» EXERCISE GOAL
Count how many lines in this material contain "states". The answer is that number alone.

» DATA SUPPLIED
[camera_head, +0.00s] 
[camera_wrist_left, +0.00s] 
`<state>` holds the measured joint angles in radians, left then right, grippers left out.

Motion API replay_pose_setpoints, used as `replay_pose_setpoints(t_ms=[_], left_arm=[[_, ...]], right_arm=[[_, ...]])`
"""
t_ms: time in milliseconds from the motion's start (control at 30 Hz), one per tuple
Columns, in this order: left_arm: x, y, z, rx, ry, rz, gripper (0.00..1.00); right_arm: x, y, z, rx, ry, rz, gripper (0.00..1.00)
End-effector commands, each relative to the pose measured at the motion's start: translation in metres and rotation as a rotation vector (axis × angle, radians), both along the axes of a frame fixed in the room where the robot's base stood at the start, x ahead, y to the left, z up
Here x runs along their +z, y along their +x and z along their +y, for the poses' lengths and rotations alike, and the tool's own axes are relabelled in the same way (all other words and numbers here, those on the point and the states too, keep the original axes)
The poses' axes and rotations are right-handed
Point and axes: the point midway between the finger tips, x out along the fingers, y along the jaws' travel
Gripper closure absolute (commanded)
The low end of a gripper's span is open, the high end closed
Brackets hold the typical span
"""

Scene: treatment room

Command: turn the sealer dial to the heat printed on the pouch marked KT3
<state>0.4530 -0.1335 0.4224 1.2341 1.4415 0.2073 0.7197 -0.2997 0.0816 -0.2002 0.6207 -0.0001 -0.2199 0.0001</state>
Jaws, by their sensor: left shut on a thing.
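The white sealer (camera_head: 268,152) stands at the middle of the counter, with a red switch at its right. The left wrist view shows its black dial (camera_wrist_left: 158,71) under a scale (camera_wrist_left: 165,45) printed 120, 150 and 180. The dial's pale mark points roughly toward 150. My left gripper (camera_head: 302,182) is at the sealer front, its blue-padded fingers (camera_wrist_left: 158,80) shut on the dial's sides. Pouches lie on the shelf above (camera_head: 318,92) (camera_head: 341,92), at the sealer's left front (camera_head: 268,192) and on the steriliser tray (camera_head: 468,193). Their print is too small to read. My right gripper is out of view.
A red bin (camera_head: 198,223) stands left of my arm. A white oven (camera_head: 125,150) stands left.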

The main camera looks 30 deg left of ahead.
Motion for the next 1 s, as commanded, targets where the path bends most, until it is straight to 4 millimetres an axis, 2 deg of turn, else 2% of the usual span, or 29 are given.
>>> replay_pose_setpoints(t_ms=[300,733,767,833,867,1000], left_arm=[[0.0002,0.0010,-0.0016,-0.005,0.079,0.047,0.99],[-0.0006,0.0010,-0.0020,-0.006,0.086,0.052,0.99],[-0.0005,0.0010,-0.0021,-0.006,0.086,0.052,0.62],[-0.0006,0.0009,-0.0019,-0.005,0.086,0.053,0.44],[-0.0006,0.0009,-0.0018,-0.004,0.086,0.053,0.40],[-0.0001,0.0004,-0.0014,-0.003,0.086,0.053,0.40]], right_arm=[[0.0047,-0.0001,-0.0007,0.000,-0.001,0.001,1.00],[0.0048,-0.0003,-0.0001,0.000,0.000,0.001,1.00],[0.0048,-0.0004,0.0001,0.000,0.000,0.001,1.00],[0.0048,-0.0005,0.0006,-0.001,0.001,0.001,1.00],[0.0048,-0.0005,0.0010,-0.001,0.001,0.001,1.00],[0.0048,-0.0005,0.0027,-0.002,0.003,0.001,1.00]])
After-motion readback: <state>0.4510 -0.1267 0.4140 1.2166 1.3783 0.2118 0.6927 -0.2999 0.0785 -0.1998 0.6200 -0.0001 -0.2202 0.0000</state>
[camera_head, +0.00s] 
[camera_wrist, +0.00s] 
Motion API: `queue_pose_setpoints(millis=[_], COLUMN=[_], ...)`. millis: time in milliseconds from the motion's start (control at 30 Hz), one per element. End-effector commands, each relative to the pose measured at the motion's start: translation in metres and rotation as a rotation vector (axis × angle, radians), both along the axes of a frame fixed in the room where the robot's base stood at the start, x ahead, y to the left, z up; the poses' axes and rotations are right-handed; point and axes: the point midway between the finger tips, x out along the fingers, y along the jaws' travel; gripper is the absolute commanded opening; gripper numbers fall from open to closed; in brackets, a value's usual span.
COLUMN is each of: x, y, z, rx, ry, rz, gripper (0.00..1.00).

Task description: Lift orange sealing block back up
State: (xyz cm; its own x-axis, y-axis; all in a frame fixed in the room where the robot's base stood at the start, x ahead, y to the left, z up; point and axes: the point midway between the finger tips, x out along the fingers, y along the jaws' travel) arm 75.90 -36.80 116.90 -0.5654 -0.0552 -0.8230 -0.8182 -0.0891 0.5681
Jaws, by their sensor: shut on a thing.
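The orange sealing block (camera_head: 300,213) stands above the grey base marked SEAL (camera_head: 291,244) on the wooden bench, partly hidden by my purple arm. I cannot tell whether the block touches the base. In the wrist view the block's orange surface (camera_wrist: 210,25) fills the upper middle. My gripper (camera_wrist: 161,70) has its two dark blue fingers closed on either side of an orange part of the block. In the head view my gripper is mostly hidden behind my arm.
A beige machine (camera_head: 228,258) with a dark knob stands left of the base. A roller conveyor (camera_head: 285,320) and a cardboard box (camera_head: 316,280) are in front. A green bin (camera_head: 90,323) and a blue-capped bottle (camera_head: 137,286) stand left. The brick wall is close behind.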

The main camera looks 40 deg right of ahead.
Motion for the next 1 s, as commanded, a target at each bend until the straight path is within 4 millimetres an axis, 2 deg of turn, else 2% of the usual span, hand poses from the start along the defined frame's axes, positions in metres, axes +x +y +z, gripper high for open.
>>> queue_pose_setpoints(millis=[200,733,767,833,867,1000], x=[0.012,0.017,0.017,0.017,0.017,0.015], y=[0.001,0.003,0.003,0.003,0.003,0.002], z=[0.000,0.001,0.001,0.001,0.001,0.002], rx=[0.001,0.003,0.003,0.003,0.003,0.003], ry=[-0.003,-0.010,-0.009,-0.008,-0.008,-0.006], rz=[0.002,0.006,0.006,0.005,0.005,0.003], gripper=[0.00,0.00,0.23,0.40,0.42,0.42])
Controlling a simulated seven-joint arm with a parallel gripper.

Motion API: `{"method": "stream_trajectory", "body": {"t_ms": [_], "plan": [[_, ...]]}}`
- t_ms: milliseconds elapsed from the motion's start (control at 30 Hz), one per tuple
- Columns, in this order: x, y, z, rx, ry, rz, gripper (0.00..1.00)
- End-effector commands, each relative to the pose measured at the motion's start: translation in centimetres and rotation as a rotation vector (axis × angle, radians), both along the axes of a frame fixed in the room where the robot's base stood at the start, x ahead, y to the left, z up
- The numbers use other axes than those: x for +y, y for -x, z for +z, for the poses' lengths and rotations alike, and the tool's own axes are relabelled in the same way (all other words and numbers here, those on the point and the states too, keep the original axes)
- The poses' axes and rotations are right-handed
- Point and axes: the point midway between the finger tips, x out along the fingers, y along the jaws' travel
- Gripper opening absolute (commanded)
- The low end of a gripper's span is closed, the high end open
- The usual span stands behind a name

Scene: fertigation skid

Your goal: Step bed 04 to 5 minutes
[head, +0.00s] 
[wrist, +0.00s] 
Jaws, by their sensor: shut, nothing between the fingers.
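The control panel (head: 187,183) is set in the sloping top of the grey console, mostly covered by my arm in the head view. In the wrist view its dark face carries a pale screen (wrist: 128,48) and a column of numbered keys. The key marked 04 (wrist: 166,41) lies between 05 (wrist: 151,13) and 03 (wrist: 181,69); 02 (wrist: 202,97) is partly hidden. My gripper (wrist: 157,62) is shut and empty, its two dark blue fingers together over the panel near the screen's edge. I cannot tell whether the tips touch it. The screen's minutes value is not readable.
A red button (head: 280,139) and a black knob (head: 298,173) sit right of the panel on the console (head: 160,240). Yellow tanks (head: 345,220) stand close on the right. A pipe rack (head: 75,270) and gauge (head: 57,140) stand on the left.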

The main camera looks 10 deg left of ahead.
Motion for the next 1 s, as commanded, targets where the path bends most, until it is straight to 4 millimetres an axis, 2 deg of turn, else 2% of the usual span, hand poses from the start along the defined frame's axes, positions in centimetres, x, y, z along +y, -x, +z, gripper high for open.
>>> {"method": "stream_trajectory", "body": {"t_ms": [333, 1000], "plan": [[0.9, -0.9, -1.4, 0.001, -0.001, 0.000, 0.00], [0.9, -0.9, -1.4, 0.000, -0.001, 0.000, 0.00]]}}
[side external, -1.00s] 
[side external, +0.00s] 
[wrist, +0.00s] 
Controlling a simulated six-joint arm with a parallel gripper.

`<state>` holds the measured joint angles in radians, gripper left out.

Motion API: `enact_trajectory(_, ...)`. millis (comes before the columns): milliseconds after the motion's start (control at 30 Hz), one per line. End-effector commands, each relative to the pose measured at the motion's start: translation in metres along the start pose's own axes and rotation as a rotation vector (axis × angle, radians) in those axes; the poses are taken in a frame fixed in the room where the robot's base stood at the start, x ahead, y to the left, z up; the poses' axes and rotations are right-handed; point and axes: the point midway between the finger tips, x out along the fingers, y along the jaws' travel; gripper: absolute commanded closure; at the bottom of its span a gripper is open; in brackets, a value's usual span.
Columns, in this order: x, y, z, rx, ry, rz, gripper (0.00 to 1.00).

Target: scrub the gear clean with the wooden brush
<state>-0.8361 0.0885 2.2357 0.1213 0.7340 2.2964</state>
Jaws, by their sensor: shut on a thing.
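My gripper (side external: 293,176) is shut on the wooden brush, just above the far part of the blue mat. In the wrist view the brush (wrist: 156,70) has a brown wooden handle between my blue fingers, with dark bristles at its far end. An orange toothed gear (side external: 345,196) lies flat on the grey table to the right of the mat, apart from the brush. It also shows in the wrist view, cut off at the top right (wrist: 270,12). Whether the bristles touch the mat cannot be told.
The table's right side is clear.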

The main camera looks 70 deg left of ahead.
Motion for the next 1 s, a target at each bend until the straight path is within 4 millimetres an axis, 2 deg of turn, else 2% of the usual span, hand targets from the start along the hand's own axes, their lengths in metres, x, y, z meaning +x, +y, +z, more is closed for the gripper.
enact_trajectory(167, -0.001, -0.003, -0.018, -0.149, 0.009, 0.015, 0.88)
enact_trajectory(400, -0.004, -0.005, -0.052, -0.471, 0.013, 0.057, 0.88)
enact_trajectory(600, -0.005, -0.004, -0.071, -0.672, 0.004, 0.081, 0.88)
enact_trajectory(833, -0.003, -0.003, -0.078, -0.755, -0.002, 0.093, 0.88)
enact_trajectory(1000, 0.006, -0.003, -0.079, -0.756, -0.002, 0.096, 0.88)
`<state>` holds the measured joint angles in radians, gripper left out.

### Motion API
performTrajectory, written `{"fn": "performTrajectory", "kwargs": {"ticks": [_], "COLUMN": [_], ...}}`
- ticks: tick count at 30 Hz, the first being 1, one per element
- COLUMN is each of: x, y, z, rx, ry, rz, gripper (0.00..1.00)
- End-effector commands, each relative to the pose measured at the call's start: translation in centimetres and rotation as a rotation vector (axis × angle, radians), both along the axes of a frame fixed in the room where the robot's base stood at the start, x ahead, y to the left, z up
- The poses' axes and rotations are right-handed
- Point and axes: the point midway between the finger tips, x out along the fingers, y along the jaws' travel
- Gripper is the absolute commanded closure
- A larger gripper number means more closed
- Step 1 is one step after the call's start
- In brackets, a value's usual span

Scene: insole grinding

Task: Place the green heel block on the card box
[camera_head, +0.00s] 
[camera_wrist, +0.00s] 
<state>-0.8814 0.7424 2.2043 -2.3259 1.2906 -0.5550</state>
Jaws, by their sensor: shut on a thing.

» THE RESPONSE
2